▶ Task directions
Find each line with the string "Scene" and report it.

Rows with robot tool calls

§

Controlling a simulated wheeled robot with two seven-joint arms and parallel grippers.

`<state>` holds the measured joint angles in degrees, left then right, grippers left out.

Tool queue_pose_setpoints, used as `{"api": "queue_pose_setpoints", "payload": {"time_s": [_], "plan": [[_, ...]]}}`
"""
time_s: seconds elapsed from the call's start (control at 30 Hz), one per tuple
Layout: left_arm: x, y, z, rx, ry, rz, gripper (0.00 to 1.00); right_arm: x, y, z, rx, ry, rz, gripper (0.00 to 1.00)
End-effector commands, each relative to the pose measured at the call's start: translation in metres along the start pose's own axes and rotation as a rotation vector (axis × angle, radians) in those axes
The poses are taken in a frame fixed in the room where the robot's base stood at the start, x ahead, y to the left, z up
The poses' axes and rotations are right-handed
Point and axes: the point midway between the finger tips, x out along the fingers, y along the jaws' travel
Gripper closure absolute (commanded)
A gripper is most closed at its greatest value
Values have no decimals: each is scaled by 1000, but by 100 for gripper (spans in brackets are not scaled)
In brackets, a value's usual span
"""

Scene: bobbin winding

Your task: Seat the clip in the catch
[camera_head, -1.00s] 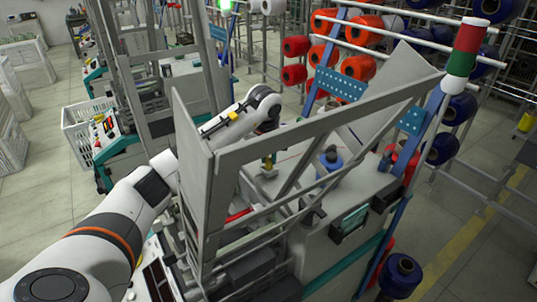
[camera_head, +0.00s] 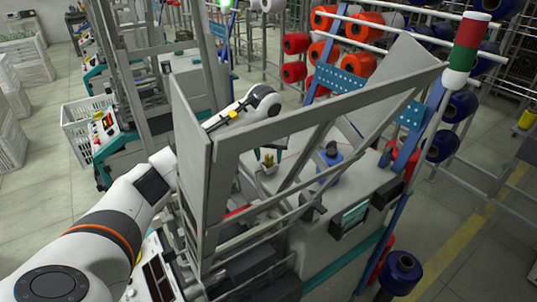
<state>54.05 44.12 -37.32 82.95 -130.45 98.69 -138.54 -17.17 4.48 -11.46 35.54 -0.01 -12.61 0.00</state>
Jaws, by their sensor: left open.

§

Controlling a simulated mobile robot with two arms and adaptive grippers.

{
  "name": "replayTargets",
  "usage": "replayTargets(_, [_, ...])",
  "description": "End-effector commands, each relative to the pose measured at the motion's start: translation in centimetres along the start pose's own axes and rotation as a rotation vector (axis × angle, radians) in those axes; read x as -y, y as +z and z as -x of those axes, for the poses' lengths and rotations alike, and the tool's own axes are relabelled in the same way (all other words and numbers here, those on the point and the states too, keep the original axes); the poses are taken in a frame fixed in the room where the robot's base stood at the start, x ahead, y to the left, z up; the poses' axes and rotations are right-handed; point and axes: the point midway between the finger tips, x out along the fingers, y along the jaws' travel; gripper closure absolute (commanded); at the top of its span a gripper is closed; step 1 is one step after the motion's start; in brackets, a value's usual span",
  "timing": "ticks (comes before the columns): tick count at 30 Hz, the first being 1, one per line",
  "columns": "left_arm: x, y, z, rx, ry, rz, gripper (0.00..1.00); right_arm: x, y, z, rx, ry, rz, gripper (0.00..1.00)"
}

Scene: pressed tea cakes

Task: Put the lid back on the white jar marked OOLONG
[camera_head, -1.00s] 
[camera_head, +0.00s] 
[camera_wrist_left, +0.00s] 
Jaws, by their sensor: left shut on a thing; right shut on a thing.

§

▶ Full response
Scene: bobbin winding
Scene: pressed tea cakes

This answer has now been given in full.